Well, Tyson is still high-visibility - he got the Hollywood treatment in director James Toback's 2009 documentary, "Tyson," as well as roles in the blockbuster comedies "The Hangover" and "The Hangover 2" - and the Animal Planet channel made his love of pigeon-racing into a reality series, "Taking on Tyson."

But the wild man claims to have been tamed by the devotion of his third wife, Kiki, and remorse over the death of his 4-year-old daughter, Exodus, tragically strangled by an unsecured cord in a treadmill accident in 2009 at the Phoenix home of her mother, Sol Xochitl.

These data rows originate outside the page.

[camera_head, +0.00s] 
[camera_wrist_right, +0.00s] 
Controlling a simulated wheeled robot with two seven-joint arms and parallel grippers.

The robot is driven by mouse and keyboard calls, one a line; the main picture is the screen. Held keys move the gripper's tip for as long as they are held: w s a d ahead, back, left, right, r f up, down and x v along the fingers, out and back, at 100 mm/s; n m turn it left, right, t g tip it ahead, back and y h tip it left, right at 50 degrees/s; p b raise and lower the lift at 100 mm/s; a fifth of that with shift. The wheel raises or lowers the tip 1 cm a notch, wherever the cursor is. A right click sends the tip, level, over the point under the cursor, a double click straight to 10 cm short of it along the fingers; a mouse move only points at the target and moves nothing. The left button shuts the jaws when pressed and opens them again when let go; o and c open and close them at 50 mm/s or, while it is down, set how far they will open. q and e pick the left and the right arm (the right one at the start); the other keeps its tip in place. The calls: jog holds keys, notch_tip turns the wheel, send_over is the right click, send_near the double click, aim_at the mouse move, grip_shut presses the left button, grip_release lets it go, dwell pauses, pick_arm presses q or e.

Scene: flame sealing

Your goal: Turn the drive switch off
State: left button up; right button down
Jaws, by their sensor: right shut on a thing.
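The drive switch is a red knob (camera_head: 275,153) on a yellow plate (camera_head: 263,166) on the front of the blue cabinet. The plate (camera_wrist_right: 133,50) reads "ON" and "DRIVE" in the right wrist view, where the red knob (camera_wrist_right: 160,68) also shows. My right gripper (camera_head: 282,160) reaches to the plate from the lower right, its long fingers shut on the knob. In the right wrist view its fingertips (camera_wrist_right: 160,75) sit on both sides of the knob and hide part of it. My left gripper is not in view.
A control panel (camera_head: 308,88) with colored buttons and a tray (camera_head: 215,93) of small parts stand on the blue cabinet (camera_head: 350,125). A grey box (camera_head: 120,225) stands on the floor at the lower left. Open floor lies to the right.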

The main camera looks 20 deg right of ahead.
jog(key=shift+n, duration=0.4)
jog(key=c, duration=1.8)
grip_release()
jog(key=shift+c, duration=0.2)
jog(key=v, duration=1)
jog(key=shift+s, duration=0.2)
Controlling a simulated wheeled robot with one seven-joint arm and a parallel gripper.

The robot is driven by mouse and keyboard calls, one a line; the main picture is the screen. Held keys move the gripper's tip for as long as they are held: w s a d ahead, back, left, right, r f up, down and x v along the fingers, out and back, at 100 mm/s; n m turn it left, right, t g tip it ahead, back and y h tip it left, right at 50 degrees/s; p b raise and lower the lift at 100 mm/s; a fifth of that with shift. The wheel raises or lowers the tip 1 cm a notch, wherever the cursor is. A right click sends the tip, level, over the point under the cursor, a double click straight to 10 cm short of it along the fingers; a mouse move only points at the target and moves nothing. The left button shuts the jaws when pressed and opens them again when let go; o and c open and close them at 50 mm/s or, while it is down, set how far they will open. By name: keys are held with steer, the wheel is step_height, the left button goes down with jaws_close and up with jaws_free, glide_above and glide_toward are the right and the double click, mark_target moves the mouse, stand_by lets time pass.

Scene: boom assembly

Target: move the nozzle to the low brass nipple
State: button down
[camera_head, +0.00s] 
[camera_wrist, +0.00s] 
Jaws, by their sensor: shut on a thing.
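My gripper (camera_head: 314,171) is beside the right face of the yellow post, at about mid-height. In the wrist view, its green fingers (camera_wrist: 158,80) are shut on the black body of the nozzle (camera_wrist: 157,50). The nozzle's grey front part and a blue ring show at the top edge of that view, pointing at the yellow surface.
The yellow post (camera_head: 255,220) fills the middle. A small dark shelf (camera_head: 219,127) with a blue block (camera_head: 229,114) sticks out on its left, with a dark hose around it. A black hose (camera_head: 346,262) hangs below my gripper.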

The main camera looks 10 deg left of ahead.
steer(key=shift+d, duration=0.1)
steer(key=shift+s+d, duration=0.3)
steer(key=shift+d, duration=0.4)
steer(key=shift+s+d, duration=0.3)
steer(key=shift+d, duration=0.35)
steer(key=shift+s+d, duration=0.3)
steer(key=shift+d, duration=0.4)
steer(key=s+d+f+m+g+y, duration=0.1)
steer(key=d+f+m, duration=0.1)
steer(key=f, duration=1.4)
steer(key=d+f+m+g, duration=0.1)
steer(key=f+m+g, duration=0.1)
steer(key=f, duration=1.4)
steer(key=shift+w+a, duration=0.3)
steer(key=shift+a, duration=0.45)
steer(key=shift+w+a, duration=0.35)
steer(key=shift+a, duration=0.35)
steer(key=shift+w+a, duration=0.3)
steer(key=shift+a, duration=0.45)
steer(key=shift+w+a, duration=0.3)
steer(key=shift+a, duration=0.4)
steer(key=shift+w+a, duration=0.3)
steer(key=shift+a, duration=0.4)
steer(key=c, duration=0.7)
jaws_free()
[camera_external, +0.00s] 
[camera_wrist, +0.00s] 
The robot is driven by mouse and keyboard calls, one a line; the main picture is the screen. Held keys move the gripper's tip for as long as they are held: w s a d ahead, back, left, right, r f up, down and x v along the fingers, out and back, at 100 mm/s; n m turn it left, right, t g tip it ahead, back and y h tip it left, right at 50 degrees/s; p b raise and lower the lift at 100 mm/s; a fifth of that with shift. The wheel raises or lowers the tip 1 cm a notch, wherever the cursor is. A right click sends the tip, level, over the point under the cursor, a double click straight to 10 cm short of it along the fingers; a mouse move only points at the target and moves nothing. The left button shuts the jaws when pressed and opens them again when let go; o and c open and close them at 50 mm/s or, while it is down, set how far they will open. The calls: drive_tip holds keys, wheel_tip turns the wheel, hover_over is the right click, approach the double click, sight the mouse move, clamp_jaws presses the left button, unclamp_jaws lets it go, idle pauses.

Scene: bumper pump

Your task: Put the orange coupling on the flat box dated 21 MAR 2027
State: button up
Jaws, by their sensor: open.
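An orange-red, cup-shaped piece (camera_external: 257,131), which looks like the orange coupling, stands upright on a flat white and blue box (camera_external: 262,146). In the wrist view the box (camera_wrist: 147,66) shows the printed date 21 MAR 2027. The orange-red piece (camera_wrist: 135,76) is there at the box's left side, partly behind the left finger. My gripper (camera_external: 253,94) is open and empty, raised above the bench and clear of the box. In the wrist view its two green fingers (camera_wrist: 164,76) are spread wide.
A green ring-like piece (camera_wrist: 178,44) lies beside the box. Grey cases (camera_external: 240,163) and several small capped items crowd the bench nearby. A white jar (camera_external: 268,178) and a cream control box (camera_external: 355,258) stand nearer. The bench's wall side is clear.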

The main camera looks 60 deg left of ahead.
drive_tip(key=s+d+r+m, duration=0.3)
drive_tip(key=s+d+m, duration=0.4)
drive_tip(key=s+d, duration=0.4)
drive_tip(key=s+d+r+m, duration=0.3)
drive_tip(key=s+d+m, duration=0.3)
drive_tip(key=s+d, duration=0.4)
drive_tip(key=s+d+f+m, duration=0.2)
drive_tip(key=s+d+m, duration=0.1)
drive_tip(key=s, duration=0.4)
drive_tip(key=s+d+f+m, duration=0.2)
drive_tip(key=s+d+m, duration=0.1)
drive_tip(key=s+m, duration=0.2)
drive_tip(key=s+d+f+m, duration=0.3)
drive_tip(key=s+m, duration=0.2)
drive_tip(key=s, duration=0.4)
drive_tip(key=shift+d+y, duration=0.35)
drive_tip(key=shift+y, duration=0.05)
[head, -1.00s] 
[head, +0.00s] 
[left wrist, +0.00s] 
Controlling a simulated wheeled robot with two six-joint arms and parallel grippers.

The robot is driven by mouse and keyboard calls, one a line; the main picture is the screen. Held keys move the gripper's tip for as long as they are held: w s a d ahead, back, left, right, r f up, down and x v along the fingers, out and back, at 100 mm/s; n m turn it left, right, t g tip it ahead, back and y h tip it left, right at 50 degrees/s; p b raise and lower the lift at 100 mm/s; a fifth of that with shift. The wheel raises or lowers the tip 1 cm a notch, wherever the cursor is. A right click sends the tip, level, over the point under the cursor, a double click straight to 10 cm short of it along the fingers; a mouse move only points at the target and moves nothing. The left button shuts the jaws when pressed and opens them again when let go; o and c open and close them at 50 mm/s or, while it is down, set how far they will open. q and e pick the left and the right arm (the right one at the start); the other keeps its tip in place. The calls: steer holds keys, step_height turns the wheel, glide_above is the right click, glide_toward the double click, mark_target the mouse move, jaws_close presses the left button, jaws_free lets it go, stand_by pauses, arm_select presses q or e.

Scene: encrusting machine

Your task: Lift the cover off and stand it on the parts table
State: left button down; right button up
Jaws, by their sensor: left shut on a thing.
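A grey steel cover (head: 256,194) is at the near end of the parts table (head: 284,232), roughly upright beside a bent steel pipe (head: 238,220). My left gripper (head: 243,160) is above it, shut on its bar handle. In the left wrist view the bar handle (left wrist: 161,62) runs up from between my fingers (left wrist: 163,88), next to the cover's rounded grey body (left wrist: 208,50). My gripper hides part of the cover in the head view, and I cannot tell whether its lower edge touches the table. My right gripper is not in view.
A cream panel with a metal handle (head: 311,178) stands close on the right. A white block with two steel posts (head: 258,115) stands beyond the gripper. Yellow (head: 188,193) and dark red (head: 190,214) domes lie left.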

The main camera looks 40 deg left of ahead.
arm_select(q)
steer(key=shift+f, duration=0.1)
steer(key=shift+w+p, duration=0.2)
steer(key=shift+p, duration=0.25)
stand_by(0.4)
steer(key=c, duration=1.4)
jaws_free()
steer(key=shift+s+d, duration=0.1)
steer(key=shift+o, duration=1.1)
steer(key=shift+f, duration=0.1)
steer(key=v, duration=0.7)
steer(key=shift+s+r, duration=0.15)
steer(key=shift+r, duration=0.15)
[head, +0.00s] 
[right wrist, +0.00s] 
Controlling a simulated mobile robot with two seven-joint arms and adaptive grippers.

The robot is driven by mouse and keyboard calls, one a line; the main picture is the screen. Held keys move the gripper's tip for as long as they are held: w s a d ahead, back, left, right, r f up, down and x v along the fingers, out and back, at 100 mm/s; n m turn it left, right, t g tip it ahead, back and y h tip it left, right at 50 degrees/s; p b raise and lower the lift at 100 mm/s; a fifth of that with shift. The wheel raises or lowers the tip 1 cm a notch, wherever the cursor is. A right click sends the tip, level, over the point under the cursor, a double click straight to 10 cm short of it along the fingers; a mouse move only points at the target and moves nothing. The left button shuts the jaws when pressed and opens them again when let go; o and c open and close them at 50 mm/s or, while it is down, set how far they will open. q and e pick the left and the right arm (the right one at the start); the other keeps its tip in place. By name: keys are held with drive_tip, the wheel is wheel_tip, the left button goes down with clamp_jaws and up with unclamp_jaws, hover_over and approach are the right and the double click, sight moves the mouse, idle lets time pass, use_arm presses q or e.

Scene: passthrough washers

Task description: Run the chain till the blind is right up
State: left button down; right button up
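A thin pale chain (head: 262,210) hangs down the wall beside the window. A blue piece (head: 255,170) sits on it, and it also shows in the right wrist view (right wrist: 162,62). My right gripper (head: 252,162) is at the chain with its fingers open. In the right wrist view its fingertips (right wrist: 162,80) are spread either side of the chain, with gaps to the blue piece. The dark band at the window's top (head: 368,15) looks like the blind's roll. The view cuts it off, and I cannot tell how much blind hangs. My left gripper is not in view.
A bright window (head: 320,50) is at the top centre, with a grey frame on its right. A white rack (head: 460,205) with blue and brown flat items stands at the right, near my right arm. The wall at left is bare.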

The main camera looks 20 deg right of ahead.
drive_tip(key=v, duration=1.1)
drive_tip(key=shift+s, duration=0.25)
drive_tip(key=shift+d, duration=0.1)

Tyson has taken off most of the weight he put on when he ballooned to over 300 pounds, and insists he has curbed his destructive appetites for sex, drugs and violence that made him a prime candidate for more incarceration or an early grave.

To hear him tell it, he and Kiki are stay-at-home parents (they have two children together; Tyson has eight kids in all) with no desire to steer back into the fast lane.

"I'm a nice man, but back then I wasn't. I'm not proud of it," Tyson told Sports Illustrated's Pablo S. Torre last year.

Of Kiki, he said, "She never gave up on me; I gave up on me."

So is the Tyson you see now the one who's ready to live out the remainder of his life in relative peace and harmony? Has the man who once said he "slept with the devil" forever crossed over to the side of the angels?

"I mix lies with truth," Tyson once said of the vitriol he used to ladle out as if it were an especially spicy soup. So maybe his more recent claim of having undergone a reformation is a similar blend of contradictions.

Only one thing is for certain. On Sunday afternoon, when he steps to the podium, a lot of people will want to listen to what he says because, like it or not, Mike Tyson still matters.